Ninety-three million miles away, a solar storm brews with the power to prompt an “internet apocalypse,” according to recent findings.
University of California Irvine assistant professor Sangeetha Abdu Jyothi presented the new research last month during the Association for Computing Machinery’s annual conference for their Special Interest Group on Data Communication (SIGCOMM).
In the report, Jyothi warned that an unmitigated solar “superstorm” could “cause large-scale Internet outages covering the entire globe and lasting several months” — pointing to inadequacies in submarine cables, a major component of internet infrastructure.
Most of the time, we’re protected from the Sun’s constant littering of radiation, called solar “wind,” thanks to the ionosphere, otherwise known as Earth’s magnetic shield. With nowhere to go, those magnetic particles are pulled to the North and South Poles, producing an awe-inspiring aurora before dissipating.
But sometimes, solar flares kick up what’s called a coronal mass ejection (CME), a solar storm strong enough to penetrate our shield and wreak havoc on just about anything powered with electromagnetism — which just about runs the world.
It has been estimated that the potential damage caused by a disastrous CME in 2012, which only narrowly missed Earth, would have cost the US alone up to $2.6 trillion.
“Our [internet] infrastructure is not prepared for a large-scale solar event,” Jyothi told Wired recently, ticking off the consequences: widespread blackouts, mass traffic jams and a breakdown in the global supply chain, to name a few.
Local and regional internet infrastructure often relies on optical fiber, which isn’t affected by geomagnetic currents, or grounded short-span cables, which are by nature protected from an electromagnetic surge. But it’s a different story with undersea cables, which connect continents via the internet. While the cables themselves aren’t vulnerable, the electronic repeaters therein, which help amplify the optical signal, are susceptible to damage by geomagnetically induced currents. If enough repeaters blow out, the whole line could be shot.

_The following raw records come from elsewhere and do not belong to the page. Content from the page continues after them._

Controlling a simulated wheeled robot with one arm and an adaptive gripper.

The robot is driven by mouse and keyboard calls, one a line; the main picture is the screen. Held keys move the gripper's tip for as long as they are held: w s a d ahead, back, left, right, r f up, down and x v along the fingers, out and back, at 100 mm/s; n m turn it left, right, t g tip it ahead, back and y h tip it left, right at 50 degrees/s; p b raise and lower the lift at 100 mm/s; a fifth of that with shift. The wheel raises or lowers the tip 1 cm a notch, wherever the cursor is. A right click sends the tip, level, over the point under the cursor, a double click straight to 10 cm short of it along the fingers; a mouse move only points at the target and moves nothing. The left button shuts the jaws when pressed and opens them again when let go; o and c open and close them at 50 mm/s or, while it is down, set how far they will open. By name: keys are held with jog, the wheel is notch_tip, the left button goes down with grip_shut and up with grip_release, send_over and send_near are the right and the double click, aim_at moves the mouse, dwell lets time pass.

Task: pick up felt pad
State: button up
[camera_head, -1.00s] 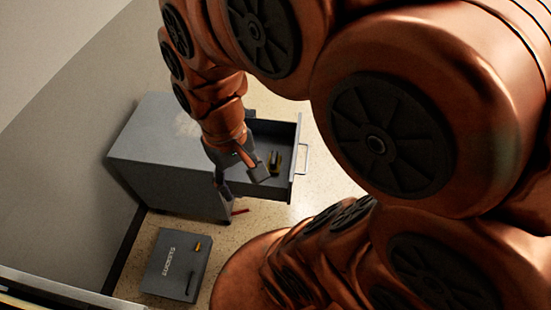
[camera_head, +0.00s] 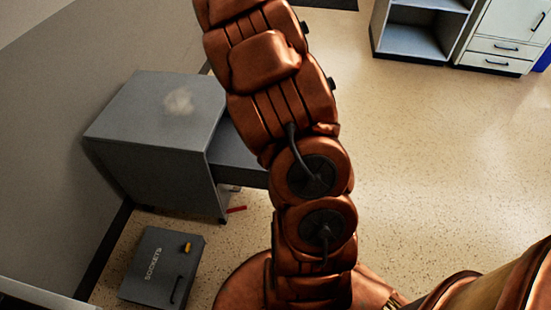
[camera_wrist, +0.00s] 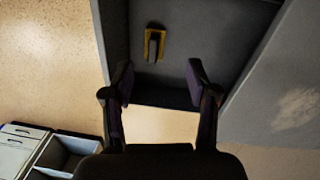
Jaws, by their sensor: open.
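In the wrist view a small yellow piece with a dark grey bar (camera_wrist: 154,44) lies on the floor of the open drawer (camera_wrist: 205,40). It may be the felt pad, but I cannot tell for sure. My gripper (camera_wrist: 160,76) is open and empty, its fingers spread over the drawer's end, with the yellow piece beyond the fingertips and apart from them. In the head view my arm hides the gripper and most of the drawer (camera_head: 240,165).
The grey cabinet (camera_head: 150,125) has a pale smudge on top. A grey case marked SOCKETS (camera_head: 150,275) lies on the floor with a yellow latch. A red item (camera_head: 237,209) lies by the cabinet. Shelves (camera_head: 425,28) stand far back; the right floor is clear.

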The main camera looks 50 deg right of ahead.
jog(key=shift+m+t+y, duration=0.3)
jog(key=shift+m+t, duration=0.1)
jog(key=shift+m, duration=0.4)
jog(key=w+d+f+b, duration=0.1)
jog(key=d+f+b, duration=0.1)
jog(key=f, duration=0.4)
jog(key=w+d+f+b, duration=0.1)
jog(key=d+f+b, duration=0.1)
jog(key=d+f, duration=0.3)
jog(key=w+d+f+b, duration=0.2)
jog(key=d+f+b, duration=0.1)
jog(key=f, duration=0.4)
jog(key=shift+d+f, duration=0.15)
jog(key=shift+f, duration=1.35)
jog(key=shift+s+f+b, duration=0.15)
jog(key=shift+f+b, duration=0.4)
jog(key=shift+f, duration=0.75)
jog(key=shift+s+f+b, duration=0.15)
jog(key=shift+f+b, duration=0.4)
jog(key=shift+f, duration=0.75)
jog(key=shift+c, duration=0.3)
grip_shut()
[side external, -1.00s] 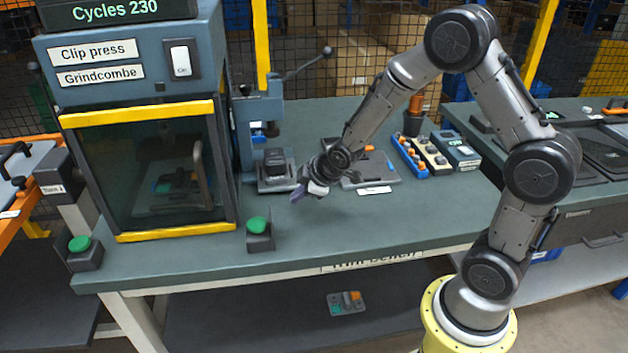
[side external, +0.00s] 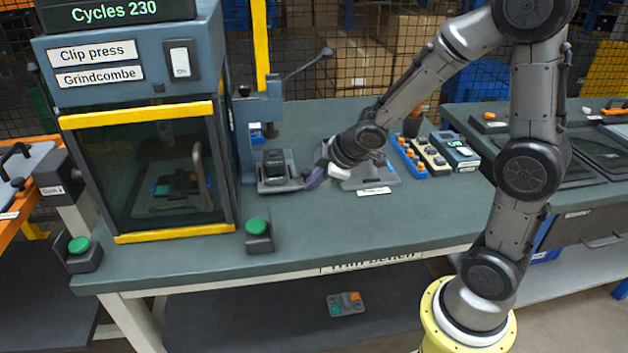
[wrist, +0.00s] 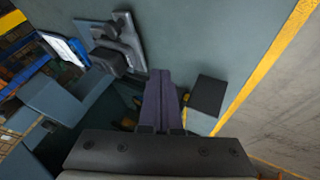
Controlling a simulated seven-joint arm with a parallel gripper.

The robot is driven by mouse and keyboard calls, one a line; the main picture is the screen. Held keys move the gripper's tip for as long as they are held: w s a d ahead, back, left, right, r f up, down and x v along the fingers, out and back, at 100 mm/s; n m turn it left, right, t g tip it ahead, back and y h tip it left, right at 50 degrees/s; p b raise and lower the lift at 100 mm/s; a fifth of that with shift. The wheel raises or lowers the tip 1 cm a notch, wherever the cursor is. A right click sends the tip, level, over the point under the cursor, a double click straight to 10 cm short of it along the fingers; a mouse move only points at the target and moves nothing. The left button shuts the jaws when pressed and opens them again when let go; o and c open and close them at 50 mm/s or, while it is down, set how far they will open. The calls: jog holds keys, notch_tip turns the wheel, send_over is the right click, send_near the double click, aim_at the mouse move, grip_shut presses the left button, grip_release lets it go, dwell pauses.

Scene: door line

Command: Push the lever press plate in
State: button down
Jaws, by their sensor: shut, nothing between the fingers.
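The lever press (side external: 262,115) is a blue-grey column with a long lever arm, standing right of the clip press. Its grey press plate (side external: 268,187) lies low in front of the column with a dark block (side external: 275,160) on it. My gripper (side external: 309,186) is shut and empty, with purple fingers angled down to the left. The fingertips are just right of the plate's front right corner; I cannot tell whether they touch it. The shut fingers also show in the middle of the wrist view (wrist: 160,100).
The clip press (side external: 140,120) stands at the left, with a green button box (side external: 258,235) to its front right. A grey fixture tray (side external: 385,178) lies behind my wrist, and small part bins (side external: 410,157) stand further right. The bench front (side external: 330,230) is clear.

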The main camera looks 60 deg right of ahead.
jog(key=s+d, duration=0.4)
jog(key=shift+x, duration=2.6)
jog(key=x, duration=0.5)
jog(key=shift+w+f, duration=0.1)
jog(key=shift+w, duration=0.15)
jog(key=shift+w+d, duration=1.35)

For some countries, damage to these mainline cables may cut their connectivity at the source — not to mention potential damage to satellites, which enable internet for many.
It’s happened before, researchers have said. In 1921, a solar storm sparked fires in electrical equipment across the world, from train station control rooms to telegraph dispatch centers. Again, in 1989, a solar storm of moderate severity knocked the power out in northeast Canada for nine hours — still before the rise of internet-based infrastructure.
Jeffrey Love, a geophysicist in the geomagnetism program of the US Geological Survey (USGS), told the Independent that the impact of that 1921 New York Railroad Storm would be much greater today.
“When we look back at this time, anything that’s related to electricity wasn’t as important in 1921 as it is today,” he said.
In an interview for NextGov.com in May, Dr. Scott McIntosh, deputy director of the National Center for Atmospheric Research (NCAR), told Dana A. Goward, president of the Resilient Navigation and Timing Foundation (RNT), that the Sun’s current electromagnetic cycle, which lasts about 11 years, is projected to be a doozy.
“We have every reason to believe that the current solar cycle which began in December 2019 could be the most active since the 1970s. This is a particular concern for the GPS,” said McIntosh, who estimated a 35% to 45% chance a CME will disrupt Global Positioning System service, for potentially several days, sometime during the next decade.
He continued, “Strong solar storms can charge the atmosphere and prevent signals from getting through for days. The strongest can damage or even destroy satellites.”
Researchers, as well as lawmakers, have discussed GPS alternatives in the past, prompting Congress to pass the National Timing Resilience and Security Act in 2018, asking the Department of Transportation to devise terrestrial backup for global navigation services, in the event satellites are rendered useless. Despite concerns, no progress has been made, according to RNT’s Goward.
“Even with the most concerted government efforts, five or six years will be needed to establish systems and encourage, or where needed, require, users to protect themselves and vital services,” warned Goward. “Such a timeline will take us well into the coming solar danger zone.”